Оттого Лермонтов так и приветствует синие горы Кавказа, что они, «престолы Господни», к небу его приучили, ибо кто хоть «раз на вершинах творцу помолился, тот жизнь презирает», тот никогда не забудет открывшегося ему неба. Вот крест деревянный чернеет над высокой скалой в теснине Кавказа: «его каждая кверху подъята рука, как будто он хочет схватить облака». И снова рождается неземное желание: «о если б взойти удалось мне туда, как я бы молился и плакал тогда... И после я сбросил бы цепь бытия, и с бурею братом назвался бы я». В эти часы возвышенных мечтаний он однажды увидел, как «по небу полуночи ангел летел», и как «месяц и звезды и тучи толпой внимали той песне святой», которую ангел пел перед разлукой душе, спускаемой в «мир печали и слез». Он знает, что между миром людей и миром ангелов существовало некогда близкое общение, они жили как две родные семьи, и даже ангел смерти был не страшен, и «встречи с ним казались – сладостный удел». В поэме: «Ангел смерти» проводится мысль, что только по вине человека «последний миг» стал для людей не «награждением, а наказанием: люди коварны и жестоки, их добродетели – пороки», и они уже больше не заслуживают того сострадания, которое раньше было к ним в душе ангела смерти.

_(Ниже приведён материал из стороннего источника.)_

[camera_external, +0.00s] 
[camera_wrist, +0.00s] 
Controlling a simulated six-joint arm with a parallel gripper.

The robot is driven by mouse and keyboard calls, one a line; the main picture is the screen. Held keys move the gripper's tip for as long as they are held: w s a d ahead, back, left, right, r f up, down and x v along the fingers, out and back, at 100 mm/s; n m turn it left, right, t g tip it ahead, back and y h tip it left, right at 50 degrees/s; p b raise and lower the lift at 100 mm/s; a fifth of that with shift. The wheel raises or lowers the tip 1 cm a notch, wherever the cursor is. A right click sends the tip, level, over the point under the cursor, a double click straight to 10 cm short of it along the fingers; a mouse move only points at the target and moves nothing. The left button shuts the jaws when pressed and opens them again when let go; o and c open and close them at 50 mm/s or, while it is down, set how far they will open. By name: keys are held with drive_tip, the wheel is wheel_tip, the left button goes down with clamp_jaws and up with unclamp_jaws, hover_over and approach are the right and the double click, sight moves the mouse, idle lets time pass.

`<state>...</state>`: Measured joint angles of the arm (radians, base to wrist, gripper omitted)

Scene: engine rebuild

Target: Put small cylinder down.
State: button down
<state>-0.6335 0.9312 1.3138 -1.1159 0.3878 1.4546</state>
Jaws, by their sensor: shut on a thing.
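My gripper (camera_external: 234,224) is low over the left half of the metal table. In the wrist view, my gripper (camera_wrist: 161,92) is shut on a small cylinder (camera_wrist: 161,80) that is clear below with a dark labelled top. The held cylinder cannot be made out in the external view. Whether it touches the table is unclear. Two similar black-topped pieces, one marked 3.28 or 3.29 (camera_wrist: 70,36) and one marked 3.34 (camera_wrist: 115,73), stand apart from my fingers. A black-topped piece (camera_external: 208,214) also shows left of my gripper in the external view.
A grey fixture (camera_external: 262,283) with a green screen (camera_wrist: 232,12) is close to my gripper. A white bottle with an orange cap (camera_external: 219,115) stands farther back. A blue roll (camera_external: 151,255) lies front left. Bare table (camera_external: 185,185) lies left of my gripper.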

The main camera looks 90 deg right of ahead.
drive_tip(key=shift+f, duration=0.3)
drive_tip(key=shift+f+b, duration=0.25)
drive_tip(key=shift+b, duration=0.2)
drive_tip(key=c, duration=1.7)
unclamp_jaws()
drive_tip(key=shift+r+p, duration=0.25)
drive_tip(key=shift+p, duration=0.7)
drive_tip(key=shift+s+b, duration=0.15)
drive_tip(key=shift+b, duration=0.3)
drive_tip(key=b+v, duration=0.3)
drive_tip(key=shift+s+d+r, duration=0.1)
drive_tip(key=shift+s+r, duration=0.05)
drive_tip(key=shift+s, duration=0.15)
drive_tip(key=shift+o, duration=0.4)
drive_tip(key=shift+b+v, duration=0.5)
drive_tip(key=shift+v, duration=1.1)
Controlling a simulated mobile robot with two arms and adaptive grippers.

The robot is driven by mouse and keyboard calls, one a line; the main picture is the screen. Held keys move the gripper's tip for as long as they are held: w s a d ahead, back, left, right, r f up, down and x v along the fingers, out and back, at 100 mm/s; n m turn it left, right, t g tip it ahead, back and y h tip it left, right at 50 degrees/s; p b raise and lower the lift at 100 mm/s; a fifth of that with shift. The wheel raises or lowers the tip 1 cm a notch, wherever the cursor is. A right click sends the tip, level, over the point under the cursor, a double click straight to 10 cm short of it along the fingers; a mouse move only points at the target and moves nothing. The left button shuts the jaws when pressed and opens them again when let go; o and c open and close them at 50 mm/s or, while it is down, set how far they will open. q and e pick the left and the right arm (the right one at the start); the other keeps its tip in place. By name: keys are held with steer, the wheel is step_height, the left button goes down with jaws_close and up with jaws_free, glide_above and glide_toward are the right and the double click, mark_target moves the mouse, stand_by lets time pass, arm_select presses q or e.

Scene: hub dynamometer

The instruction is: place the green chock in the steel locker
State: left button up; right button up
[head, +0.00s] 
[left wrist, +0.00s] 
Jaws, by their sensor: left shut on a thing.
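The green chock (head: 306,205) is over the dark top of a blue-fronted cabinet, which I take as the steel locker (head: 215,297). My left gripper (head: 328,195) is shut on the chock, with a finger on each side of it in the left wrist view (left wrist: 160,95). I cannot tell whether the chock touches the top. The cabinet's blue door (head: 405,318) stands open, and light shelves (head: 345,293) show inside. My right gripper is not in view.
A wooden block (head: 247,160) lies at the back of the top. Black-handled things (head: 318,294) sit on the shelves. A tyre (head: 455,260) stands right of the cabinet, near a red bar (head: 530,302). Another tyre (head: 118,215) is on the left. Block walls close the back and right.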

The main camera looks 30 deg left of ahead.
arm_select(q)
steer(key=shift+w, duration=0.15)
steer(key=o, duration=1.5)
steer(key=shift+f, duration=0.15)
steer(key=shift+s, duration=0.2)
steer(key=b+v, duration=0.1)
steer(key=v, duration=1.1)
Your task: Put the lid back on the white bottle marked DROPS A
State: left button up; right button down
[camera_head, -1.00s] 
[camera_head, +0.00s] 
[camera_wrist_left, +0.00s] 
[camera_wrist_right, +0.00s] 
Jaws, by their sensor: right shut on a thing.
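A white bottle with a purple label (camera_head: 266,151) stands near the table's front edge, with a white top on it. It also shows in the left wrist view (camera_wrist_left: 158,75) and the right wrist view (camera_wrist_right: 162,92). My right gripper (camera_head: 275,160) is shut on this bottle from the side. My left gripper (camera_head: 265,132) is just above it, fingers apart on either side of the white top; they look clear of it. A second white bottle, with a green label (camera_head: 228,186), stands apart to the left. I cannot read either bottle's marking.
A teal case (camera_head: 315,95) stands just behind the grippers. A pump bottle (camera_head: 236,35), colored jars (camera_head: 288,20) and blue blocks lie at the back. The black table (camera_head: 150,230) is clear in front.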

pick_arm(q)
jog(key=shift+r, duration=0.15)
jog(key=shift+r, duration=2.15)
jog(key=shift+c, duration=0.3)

Лермонтов томится как в темнице; ему «скучны песни земли», и вся жизнь со всеми её радостями, светлыми надеждами и мечтами – не что иное, как «тетрадь с давно известными стихами». Человек не больше как «земной червь», «земля – гнездо разврата, безумства и печали». Ему так тяжело на ней, и так глубоко он ее ненавидит, что даже в самые высокие минуты, когда ему удается мечтой уловить блаженство нездешних миров, его преследуют зловещие земные тени, и он страшится поглядеть назад, чтобы «не вспомнить этот свет, где носит все печать проклятия, где полны ядом все объятия, где счастья без обмана нет». Эти мотивы его будущей «Думы» внушают ему поразительно глубокую идею о рае и аде, ту самую идею, которую потом Достоевский, несколько изменив, вложил в уста старика Зосимы. Он видит, «что пышный свет не для людей был сотворен... их прах лишь землю умягчит другим чистейшим существам». Эти существа будут свободны от грехов земных, и будут «течь их дни невинные, как дни детей; к ним станут (как всегда могли) слетаться ангелы. А люди увидят этот рай земли, окованы под бездной тьмы. Укоры зависти, тоска и вечность с целью одной»... такова будет их «казнь за целые века злодейств, кипевших под луной!» («Отрывок», 1830 г.).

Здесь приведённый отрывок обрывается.